Because of their popularity, the characters have been described as positive international cultural icons of both modern British culture and British people in general. BBC News called them "some of the best-known and best-loved stars to come out of the UK". Icons has said they have done "more to improve the image of the English world-wide than any officially appointed ambassadors".
Park has stated that he was inspired by his childhood through the 1950s and 1960s in Lancashire in Northern England. The setting is deliberately ambiguous: the overall style resembles the 1960s, but numerous anachronisms abound, such as the use of 21st-century technology. Although Wigan is seen at the end of Wallace's alliterative home address on his letters, his accent comes from the Holme Valley of West Yorkshire and he is especially fond of Wensleydale cheese (from North Yorkshire).
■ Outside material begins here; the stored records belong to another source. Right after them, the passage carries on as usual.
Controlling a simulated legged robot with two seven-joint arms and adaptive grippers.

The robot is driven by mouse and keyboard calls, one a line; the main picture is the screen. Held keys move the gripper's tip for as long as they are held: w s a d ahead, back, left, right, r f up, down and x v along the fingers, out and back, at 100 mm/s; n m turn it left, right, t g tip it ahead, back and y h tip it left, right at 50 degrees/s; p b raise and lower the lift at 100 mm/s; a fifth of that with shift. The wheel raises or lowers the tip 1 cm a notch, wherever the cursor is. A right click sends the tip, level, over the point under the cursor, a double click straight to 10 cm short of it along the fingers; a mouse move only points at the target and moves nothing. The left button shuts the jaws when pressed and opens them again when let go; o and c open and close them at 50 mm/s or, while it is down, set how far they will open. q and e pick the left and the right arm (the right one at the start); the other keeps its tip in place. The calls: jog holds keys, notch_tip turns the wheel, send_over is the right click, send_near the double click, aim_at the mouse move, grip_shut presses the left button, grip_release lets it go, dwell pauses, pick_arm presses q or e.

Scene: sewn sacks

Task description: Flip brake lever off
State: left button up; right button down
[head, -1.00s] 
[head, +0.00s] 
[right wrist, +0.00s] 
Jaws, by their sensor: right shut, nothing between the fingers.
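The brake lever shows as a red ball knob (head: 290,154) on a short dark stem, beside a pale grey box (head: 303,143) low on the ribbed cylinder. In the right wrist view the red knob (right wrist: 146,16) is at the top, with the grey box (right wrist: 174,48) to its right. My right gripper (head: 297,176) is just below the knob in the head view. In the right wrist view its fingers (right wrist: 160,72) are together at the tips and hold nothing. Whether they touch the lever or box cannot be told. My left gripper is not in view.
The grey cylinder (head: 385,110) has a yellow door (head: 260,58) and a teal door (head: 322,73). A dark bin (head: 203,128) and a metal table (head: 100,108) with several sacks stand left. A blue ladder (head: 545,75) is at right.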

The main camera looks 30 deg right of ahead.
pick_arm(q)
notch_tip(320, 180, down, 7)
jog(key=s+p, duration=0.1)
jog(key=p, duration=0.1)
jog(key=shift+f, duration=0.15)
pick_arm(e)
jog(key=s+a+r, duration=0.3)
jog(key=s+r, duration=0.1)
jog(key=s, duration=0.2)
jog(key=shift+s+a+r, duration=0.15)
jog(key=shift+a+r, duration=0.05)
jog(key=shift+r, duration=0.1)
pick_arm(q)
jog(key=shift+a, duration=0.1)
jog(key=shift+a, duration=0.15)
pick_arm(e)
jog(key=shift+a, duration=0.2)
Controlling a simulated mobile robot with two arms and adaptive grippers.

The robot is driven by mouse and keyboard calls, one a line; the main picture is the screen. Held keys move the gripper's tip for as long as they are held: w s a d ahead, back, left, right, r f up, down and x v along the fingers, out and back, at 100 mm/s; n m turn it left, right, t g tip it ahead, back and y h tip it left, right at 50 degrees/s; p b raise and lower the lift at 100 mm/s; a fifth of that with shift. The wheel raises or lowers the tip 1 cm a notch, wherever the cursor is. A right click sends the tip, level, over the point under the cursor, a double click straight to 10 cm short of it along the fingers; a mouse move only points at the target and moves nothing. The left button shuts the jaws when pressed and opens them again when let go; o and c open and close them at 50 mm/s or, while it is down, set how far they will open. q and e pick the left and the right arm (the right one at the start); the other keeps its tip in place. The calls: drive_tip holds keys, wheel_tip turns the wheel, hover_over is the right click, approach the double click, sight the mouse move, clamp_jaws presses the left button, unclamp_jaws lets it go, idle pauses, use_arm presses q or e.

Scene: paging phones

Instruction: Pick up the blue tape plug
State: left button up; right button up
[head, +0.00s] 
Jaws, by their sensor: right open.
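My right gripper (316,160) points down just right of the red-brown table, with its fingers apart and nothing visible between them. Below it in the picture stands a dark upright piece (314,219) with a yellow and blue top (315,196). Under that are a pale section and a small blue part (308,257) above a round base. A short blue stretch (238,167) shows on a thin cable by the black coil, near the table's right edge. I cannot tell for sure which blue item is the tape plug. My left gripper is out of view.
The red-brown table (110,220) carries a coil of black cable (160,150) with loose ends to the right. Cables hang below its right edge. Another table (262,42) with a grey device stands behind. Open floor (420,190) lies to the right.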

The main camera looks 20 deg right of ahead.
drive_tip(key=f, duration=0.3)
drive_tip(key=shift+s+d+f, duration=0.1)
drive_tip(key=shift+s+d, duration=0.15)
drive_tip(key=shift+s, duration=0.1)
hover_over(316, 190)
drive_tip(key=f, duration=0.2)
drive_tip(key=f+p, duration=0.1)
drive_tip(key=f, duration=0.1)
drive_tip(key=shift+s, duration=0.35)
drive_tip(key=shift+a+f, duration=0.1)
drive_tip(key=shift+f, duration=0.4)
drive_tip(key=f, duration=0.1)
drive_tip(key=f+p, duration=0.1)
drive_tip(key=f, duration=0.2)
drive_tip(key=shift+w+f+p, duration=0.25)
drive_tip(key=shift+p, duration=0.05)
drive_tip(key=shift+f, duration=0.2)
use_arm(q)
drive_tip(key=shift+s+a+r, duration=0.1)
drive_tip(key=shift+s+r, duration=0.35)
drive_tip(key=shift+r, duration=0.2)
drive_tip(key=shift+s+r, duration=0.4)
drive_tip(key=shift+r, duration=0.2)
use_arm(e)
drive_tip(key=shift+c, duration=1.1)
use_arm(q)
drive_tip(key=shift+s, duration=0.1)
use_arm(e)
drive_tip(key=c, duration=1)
Their films have been widely praised, with the first three short films, A Grand Day Out (1989), The Wrong Trousers (1993) and A Close Shave (1995) earning 100% on Rotten Tomatoes; the feature film Wallace & Gromit: The Curse of the Were-Rabbit (2005) has also received acclaim. The film is the second-highest-grossing stop-motion animated film, outgrossed only by Chicken Run (2000), another creation of Park's. A fourth short film, A Matter of Loaf and Death, was released in 2008. A second full-length feature film, Wallace & Gromit: Vengeance Most Fowl — marking the return of the penguin Feathers McGraw, the villain from The Wrong Trousers — was released in 2024. The franchise has received numerous accolades, including five BAFTAs, three Academy Awards and a Peabody Award.